Somehow none of it is weird. The best part of Hedonism isn't the penises or the all-inclusive drinks or the spying on other couples or the Caribbean breezes felt on nipples—not any of the lascivious or lurid stuff. What's nicest is just how easy and relaxed everybody is about all of the above. One level of pretense falls away and small talk becomes less small. It's that sensation of finding your people and thus not having to pretend. It's happened to me before; like when I matriculated at a women's college and found myself surrounded by 1,500 ambitious Hermione Granger–types, or when I find out the person I'm talking to is also from New Jersey.
It's a common language, a sigh from the soul, the feeling that you have so much to say you can't get the words out fast enough. Are naked people my people?
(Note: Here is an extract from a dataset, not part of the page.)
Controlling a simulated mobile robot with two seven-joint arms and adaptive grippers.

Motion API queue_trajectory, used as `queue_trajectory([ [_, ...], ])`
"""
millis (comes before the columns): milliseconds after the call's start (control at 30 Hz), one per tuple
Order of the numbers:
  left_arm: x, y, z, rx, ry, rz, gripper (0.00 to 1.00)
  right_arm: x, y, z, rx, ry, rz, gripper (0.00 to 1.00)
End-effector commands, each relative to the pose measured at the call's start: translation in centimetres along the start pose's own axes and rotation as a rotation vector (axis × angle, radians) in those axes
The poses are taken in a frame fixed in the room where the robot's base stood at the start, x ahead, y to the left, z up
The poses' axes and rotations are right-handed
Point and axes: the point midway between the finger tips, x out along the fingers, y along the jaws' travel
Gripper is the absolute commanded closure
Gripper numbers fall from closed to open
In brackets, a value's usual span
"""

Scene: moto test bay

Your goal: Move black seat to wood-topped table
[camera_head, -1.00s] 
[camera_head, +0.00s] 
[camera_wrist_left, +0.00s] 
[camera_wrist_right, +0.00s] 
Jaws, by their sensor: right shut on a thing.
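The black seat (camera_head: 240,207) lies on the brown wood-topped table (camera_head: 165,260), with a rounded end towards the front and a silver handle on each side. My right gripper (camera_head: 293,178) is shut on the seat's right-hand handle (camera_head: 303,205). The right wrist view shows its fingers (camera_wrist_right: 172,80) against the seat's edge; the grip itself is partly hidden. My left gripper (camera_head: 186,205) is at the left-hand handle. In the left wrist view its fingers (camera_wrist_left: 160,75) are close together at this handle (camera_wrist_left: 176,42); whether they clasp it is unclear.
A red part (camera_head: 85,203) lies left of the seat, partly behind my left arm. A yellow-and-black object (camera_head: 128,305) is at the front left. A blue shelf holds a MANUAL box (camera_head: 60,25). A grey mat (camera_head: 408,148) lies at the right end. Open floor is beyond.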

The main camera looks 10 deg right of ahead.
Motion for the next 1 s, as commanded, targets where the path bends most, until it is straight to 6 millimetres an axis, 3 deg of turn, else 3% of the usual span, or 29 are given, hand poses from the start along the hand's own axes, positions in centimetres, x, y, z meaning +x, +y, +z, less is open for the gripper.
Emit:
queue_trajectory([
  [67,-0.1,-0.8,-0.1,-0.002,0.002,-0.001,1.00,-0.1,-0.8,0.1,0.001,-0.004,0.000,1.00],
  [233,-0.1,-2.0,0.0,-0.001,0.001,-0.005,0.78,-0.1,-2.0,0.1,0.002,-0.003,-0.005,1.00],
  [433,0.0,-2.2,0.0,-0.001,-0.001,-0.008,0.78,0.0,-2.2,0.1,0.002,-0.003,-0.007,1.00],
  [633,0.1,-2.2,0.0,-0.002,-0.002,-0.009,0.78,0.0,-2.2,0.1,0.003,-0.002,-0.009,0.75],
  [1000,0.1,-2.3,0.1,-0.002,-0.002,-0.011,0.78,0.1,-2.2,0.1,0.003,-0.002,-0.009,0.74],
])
Oh god.
When I get home, everyone wants to hear the outrageous stories I might provide. And I'll share them (I'm sharing them now), but I hesitate to laugh because those people had something the rest of us don't: an openness, an honesty, a lightness of being. They are quite literally lightened—via the absence of clothing's weight—but also without the weight of propriety, expectation, pleasantries, small talk, the need to hold in their stomachs. They are calmer, and happier. What's there to make fun of? I wish I could be like that all the time.
"Welcome home," the man at Hedonism's front desk had said when I arrived, and I rolled my eyes. But I get it a bit more now, all those repeat and repeat and repeat visitors. They want to feel free.